[Entries from a robot dataset]
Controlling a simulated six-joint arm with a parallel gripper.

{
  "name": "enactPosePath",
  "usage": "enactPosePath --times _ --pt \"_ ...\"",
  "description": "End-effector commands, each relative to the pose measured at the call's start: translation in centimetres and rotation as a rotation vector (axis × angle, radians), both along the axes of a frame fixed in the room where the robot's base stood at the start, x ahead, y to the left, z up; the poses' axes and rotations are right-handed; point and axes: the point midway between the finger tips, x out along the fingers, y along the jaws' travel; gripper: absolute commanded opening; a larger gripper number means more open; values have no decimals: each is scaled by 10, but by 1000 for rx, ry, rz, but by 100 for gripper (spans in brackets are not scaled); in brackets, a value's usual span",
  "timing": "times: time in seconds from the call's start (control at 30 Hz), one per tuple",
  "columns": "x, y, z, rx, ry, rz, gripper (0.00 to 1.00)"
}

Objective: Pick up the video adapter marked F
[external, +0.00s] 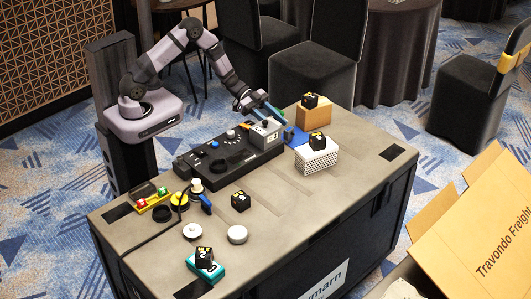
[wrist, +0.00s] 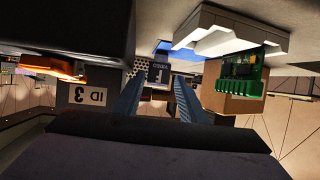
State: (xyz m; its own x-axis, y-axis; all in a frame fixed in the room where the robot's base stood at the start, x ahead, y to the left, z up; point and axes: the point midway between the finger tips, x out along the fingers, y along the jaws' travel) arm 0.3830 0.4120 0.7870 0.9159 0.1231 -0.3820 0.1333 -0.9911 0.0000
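The wrist view looks upside down. A dark block marked F (wrist: 158,76), with a grey label, shows beyond my fingertips, against a white perforated surface. My gripper (wrist: 157,92) has two blue fingers, apart, with nothing seen held between them. In the external view my gripper (external: 270,112) is above the far part of the table, close to a grey box (external: 266,135). Black cubes with yellow markings stand on a cardboard box (external: 313,117), on a white perforated box (external: 316,159), and elsewhere. Their letters are too small to read there, so I cannot tell which is F.
One black cube (external: 240,201) sits on bare table (external: 285,215); another (external: 204,257) rests on a teal item. A black control panel (external: 225,155) lies below my arm.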

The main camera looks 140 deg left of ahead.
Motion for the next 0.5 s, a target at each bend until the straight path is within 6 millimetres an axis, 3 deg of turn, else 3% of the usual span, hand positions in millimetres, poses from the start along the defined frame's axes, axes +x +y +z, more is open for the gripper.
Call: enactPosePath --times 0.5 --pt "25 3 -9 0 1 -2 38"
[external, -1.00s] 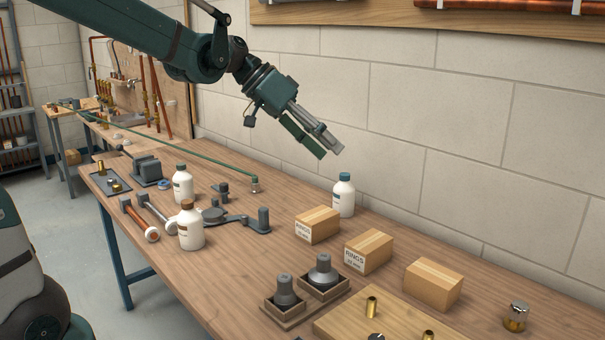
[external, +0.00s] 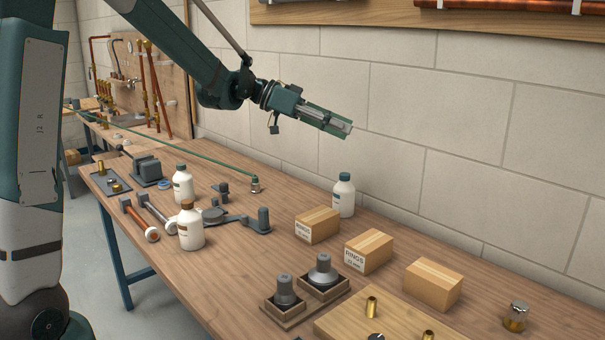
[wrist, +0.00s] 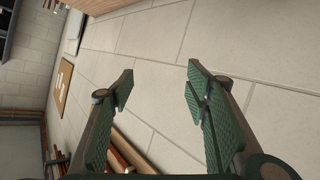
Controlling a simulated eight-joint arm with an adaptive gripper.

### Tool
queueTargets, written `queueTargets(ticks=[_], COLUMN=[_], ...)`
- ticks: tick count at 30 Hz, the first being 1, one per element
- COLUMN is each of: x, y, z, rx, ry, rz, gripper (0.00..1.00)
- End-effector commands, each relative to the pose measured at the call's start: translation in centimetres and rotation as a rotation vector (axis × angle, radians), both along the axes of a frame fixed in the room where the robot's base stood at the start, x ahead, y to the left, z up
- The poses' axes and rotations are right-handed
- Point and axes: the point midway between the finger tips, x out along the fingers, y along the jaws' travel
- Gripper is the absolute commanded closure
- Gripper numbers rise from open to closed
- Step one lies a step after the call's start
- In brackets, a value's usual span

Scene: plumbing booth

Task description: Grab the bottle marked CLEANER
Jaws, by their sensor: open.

| What the exercise asks |
Extract all the entries word for word; omit any pictures.

| Written answer |
Controlling a simulated six-joint arm with a parallel gripper.

{
  "name": "enactPosePath",
  "usage": "enactPosePath --times _ --pt \"_ ...\"",
  "description": "End-effector commands, each relative to the pose measured at the call's start: translation in centimetres and rotation as a rotation vector (axis × angle, radians), both along the axes of a frame fixed in the room where the robot's base stood at the start, x ahead, y to the left, z up; the poses' axes and rotations are right-handed; point and axes: the point midway between the finger tips, x out along the fingers, y along the jaws' travel; gripper: absolute commanded opening; a larger gripper number means more open; values have no decimals: each is scaled by 10, but by 1000 for rx, ry, rz, but by 100 for gripper (spans in brackets are not scaled); in brackets, a value's usual span",
  "timing": "times: time in seconds from the call's start (control at 30 Hz), one per tuple",
  "columns": "x, y, z, rx, ry, rz, gripper (0.00 to 1.00)"
}

Objective: Pick up the video adapter marked F
[external, +0.00s] 
[wrist, +0.00s] 
State: (xyz m; its own x-axis, y-axis; all in a frame fixed in the room where the robot's base stood at the start, x ahead, y to the left, z up; point and axes: the point midway between the finger tips, x out along the fingers, y along the jaws' travel) arm 0.3830 0.4120 0.7870 0.9159 0.1231 -0.3820 0.1333 -0.9911 0.0000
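The wrist view looks upside down. A dark block marked F (wrist: 158,76), with a grey label, shows beyond my fingertips, against a white perforated surface. My gripper (wrist: 157,92) has two blue fingers, apart, with nothing seen held between them. In the external view my gripper (external: 270,112) is above the far part of the table, close to a grey box (external: 266,135). Black cubes with yellow markings stand on a cardboard box (external: 313,117), on a white perforated box (external: 316,159), and elsewhere. Their letters are too small to read there, so I cannot tell which is F.
One black cube (external: 240,201) sits on bare table (external: 285,215); another (external: 204,257) rests on a teal item. A black control panel (external: 225,155) lies below my arm.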

The main camera looks 140 deg left of ahead.
Motion for the next 0.5 s, a target at each bend until the straight path is within 6 millimetres an axis, 3 deg of turn, else 3% of the usual span, hand positions in millimetres, poses from the start along the defined frame's axes, axes +x +y +z, more is open for the gripper.
Call: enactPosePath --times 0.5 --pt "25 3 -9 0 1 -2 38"
[external, -1.00s] 
[external, +0.00s] 
[wrist, +0.00s] 
Controlling a simulated eight-joint arm with an adaptive gripper.

### Tool
queueTargets, written `queueTargets(ticks=[_], COLUMN=[_], ...)`
- ticks: tick count at 30 Hz, the first being 1, one per element
- COLUMN is each of: x, y, z, rx, ry, rz, gripper (0.00..1.00)
- End-effector commands, each relative to the pose measured at the call's start: translation in centimetres and rotation as a rotation vector (axis × angle, radians), both along the axes of a frame fixed in the room where the robot's base stood at the start, x ahead, y to the left, z up
- The poses' axes and rotations are right-handed
- Point and axes: the point midway between the finger tips, x out along the fingers, y along the jaws' travel
- Gripper is the absolute commanded closure
- Gripper numbers rise from open to closed
- Step one lies a step after the call's start
- In brackets, a value's usual span

Scene: plumbing booth

Task description: Grab the bottle marked CLEANER
Jaws, by their sensor: open.

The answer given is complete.